- AIM OF THE TASK: Your copy should hold exactly the lines from the one containing "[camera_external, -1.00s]" to the one containing "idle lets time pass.", inclusive, with no pictures.

- Stored items from a collection:
——
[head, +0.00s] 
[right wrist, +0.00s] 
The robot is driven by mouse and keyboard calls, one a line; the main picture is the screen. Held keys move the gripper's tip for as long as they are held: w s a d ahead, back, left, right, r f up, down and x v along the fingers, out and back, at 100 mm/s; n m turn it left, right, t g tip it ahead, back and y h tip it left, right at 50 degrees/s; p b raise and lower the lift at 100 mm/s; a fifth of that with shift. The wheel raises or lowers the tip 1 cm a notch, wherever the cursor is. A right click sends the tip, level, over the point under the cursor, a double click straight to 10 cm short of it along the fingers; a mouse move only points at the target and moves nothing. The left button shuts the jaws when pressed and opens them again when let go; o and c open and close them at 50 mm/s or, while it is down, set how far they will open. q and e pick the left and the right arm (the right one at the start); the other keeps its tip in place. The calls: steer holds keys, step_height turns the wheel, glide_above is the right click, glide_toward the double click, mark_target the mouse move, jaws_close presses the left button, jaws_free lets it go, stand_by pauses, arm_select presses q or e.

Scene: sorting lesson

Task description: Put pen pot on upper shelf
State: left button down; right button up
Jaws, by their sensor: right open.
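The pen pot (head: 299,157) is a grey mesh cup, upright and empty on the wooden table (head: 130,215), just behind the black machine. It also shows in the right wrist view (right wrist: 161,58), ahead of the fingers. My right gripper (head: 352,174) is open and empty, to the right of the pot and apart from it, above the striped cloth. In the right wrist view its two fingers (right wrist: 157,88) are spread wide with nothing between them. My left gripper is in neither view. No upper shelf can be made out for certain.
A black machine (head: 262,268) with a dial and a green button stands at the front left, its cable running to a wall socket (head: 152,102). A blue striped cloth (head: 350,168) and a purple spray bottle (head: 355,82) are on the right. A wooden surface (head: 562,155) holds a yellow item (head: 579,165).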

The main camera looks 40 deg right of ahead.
——
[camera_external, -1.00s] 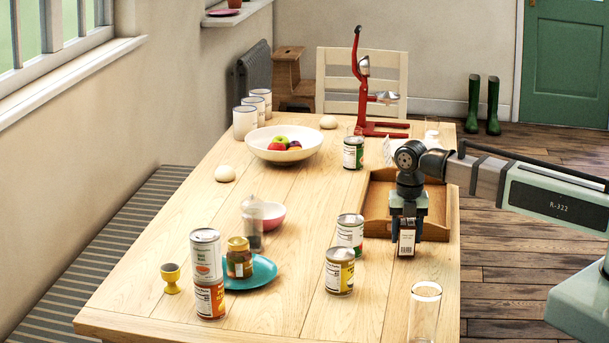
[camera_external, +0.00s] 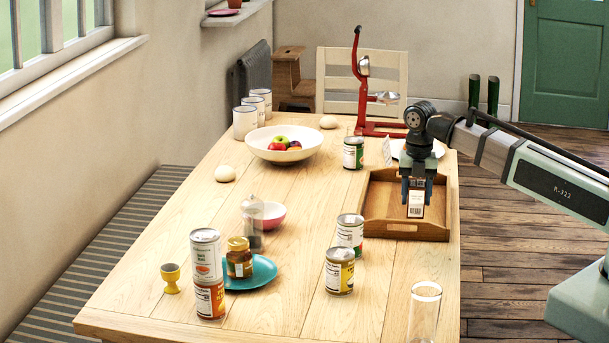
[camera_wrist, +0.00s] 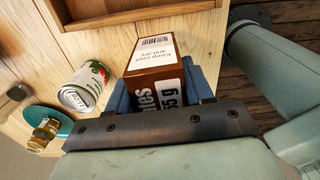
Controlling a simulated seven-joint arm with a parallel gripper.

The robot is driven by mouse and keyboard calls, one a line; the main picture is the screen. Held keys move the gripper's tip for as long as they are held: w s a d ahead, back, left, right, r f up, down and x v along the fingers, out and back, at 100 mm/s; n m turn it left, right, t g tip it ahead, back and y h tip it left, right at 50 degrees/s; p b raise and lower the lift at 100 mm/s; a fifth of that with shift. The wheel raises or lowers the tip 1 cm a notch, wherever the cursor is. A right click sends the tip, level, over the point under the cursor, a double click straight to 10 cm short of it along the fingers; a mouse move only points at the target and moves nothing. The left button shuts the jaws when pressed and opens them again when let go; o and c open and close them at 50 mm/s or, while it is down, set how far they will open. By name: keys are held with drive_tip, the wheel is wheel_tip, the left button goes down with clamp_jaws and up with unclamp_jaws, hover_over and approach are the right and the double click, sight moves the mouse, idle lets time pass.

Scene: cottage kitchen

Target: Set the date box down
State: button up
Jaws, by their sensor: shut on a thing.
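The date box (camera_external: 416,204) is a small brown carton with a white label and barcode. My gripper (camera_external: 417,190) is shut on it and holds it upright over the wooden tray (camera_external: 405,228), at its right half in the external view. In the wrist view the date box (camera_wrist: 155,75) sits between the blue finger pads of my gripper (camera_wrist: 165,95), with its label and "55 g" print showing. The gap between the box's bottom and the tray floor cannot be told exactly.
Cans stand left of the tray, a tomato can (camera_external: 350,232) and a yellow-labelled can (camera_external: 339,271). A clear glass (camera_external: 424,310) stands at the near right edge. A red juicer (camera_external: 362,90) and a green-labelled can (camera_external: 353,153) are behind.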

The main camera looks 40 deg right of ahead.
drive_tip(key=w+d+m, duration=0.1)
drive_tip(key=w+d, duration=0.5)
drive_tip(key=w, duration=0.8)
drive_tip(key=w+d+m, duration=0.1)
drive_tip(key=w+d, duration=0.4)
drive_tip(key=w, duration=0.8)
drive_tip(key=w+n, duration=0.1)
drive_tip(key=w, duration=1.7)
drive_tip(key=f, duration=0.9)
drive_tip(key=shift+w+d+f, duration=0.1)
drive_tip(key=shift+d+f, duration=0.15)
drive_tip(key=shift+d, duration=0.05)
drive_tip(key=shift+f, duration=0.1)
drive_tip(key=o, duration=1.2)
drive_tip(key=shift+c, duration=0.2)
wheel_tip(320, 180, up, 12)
——
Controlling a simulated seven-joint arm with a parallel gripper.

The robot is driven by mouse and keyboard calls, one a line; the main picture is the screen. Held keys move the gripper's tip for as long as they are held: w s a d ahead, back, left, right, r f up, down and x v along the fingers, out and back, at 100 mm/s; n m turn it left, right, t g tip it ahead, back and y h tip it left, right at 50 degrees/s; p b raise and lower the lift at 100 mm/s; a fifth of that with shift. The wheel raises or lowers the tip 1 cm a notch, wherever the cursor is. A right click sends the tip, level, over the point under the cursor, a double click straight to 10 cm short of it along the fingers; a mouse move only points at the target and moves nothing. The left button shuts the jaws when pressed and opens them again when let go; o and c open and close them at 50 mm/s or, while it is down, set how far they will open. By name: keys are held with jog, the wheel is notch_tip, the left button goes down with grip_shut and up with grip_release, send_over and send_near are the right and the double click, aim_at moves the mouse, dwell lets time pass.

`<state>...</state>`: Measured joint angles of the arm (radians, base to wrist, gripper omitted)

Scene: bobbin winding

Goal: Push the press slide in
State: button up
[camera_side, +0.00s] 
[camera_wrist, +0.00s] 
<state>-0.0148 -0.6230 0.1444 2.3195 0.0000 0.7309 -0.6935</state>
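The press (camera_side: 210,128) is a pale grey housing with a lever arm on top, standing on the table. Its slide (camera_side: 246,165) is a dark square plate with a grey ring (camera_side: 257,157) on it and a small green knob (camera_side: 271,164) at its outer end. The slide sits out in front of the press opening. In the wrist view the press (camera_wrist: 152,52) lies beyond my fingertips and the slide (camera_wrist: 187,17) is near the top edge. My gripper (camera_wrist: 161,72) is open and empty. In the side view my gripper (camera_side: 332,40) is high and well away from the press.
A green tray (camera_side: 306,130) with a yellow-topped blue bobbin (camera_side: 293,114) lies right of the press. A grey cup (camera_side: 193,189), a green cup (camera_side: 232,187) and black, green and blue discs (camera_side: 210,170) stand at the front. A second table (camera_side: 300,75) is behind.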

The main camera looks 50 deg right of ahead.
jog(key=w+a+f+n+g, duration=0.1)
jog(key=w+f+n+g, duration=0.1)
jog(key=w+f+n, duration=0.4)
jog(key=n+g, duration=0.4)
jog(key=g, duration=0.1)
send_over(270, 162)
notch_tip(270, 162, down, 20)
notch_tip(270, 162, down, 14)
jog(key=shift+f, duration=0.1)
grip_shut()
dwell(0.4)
——
- REPLY TO THE TASK:
[camera_external, -1.00s] 
[camera_external, +0.00s] 
[camera_wrist, +0.00s] 
Controlling a simulated seven-joint arm with a parallel gripper.

The robot is driven by mouse and keyboard calls, one a line; the main picture is the screen. Held keys move the gripper's tip for as long as they are held: w s a d ahead, back, left, right, r f up, down and x v along the fingers, out and back, at 100 mm/s; n m turn it left, right, t g tip it ahead, back and y h tip it left, right at 50 degrees/s; p b raise and lower the lift at 100 mm/s; a fifth of that with shift. The wheel raises or lowers the tip 1 cm a notch, wherever the cursor is. A right click sends the tip, level, over the point under the cursor, a double click straight to 10 cm short of it along the fingers; a mouse move only points at the target and moves nothing. The left button shuts the jaws when pressed and opens them again when let go; o and c open and close them at 50 mm/s or, while it is down, set how far they will open. By name: keys are held with drive_tip, the wheel is wheel_tip, the left button goes down with clamp_jaws and up with unclamp_jaws, hover_over and approach are the right and the double click, sight moves the mouse, idle lets time pass.

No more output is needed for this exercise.